TOKYO -- International investors continued to show a strong appetite for real estate last year as it remained a source of relatively high returns in a low-interest-rate world.
Global property investment climbed 2.1% in 2017 to $957.6 billion, the second highest in the past decade, according to real estate services provider CBRE.
Investment in the Asia-Pacific region rose 19.9% to $140 billion, as many property funds anticipated economic growth in the region leading to higher rents and capital gains.
Hong Kong in particular saw a number of major deals, including the roughly $5 billion sale of tycoon Li Ka-shing's The Center skyscraper to a consortium of local and mainland Chinese investors. Property investment in Hong Kong surged 59% to $16.4 billion, data from real estate services firm JLL shows.

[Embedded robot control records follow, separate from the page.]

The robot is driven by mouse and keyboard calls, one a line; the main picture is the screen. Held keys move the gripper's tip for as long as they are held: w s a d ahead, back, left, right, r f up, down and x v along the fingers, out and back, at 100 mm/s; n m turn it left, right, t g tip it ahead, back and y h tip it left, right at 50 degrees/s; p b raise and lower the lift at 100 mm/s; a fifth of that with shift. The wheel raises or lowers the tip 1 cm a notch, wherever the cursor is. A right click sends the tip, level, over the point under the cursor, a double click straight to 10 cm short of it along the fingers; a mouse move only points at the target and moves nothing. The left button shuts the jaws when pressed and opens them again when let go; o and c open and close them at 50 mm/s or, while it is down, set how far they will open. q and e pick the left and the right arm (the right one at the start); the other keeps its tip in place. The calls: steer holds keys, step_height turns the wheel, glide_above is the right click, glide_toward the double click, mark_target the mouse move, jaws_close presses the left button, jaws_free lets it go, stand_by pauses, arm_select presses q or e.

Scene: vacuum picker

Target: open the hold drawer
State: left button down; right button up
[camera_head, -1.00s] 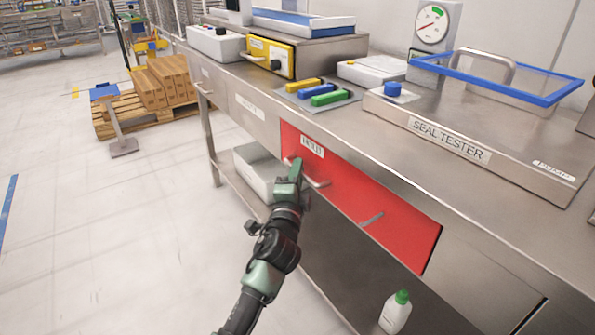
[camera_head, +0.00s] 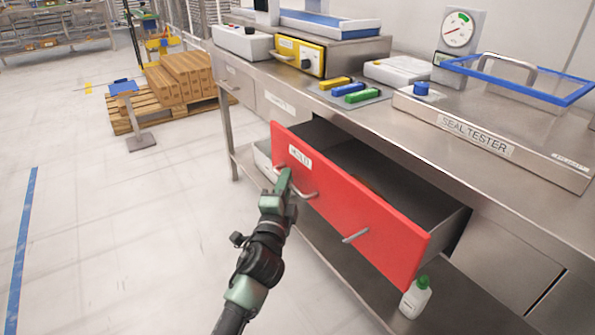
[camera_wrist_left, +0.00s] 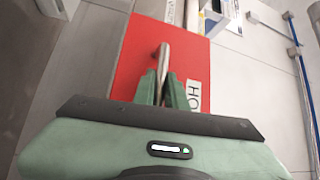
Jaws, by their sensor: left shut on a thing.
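The red hold drawer (camera_head: 340,205) sticks well out of the steel bench, and its dark inside shows in the head view. In the left wrist view the green fingers (camera_wrist_left: 165,90) close around the handle bar (camera_wrist_left: 163,60) in front of the red drawer face (camera_wrist_left: 140,42). The deeper part of the drawer is hidden by its front. My right gripper is not in view.
The seal tester (camera_head: 480,135) and a yellow-fronted device (camera_head: 297,55) stand on the bench top. A white bottle with a green cap (camera_head: 415,298) is on the lower shelf below the drawer. A pallet with boxes (camera_head: 180,85) stands at the back left.

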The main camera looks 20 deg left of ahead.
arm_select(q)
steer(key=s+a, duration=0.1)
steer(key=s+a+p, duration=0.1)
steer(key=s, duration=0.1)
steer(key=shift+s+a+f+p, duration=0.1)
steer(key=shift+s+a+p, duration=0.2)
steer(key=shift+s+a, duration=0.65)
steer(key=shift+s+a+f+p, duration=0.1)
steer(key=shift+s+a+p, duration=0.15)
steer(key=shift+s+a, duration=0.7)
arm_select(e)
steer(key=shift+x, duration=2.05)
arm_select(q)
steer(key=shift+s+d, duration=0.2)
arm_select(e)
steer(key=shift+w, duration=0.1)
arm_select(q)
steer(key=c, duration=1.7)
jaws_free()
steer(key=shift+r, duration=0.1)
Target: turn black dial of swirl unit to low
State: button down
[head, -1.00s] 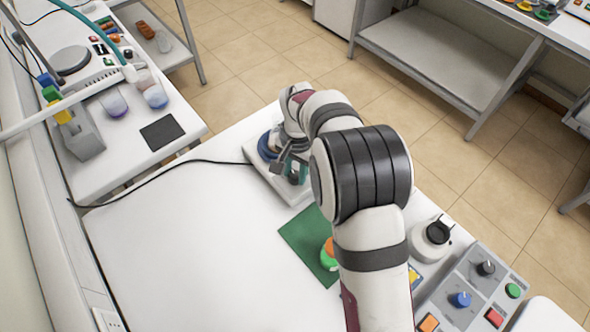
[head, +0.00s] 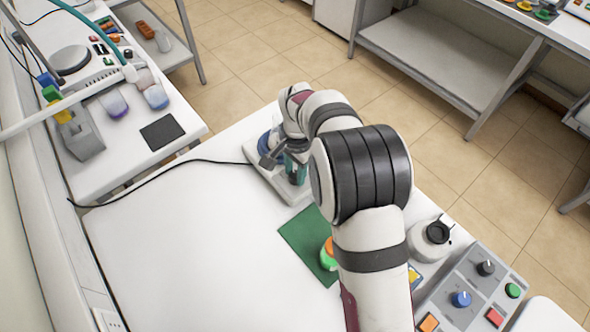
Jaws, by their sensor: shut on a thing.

Singapore was another hot spot. A local real estate investment trust, CapitaLand Commercial Trust, acquired the Asia Square Tower 2 office and commercial building in Marina Bay for $1.5 billion last autumn. Japan also attracted foreign money, with Norway's Government Pension Fund Global, the world's largest sovereign fund, buying prime commercial buildings in Tokyo jointly with Japanese property group Tokyu Fudosan Holdings.
Meanwhile, investment in the Americas fell 6.3% to $480.9 billion, according to CBRE. The continued decline follows six years of growth until 2015 and reflects concern about rising office and commercial capacity pushing down rents.
With interest rates moving higher, "investors expect the spread between real estate yields [and interest rates] to narrow and they are growing cautious," CBRE's Hiroshi Okubo said.